- WHAT NEEDS TO BE DONE -
From the listing below, copy only the lines from the line that contains "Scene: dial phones" to the line that contains "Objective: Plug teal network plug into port", counting those two lines as part of the copy.

[Extracted data entries]
______________________________
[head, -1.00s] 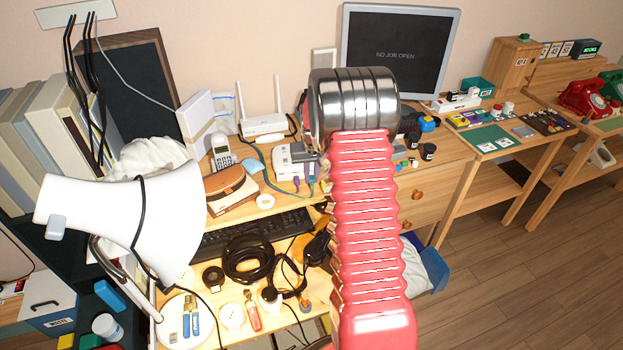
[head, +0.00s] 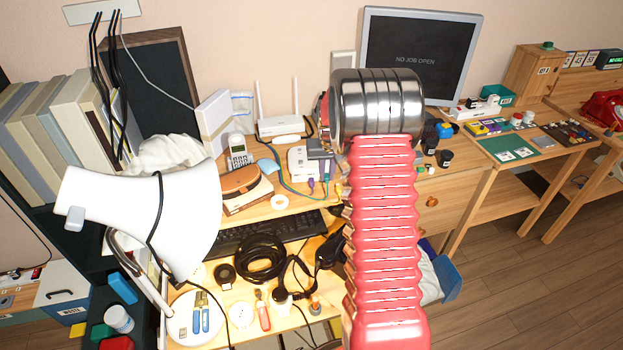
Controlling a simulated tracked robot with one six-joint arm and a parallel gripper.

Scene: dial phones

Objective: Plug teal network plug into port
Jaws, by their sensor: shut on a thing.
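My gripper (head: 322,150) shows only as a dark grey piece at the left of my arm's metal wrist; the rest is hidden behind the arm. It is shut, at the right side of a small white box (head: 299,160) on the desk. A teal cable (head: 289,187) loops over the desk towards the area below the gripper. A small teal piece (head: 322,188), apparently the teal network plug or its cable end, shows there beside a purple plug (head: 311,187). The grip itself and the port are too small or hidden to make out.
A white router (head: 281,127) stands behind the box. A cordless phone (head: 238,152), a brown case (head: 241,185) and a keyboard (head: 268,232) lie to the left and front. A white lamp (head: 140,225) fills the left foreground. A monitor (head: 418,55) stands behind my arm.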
______________________________
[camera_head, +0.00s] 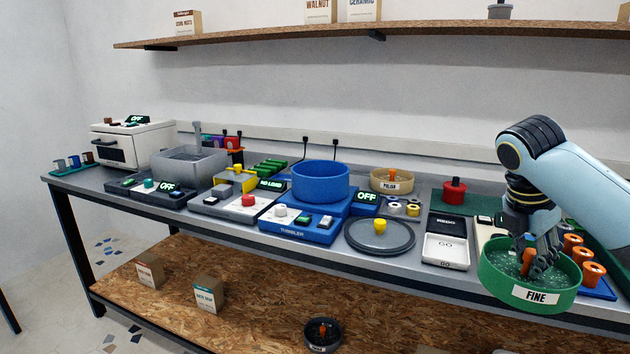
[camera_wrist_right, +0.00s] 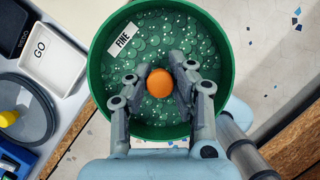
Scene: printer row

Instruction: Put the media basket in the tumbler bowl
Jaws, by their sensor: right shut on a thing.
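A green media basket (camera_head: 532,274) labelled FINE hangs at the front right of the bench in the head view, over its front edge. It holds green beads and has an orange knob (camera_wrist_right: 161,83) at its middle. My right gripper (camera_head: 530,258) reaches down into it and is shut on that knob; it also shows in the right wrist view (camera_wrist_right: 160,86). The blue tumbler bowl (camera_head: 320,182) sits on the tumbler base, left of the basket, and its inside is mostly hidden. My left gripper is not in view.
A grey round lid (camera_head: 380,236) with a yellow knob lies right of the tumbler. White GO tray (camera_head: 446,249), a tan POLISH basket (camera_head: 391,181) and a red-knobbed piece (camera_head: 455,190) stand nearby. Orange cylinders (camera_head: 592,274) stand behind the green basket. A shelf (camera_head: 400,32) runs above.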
______________________________
- SOLVED PROBLEM -
Scene: dial phones

Objective: Plug teal network plug into port

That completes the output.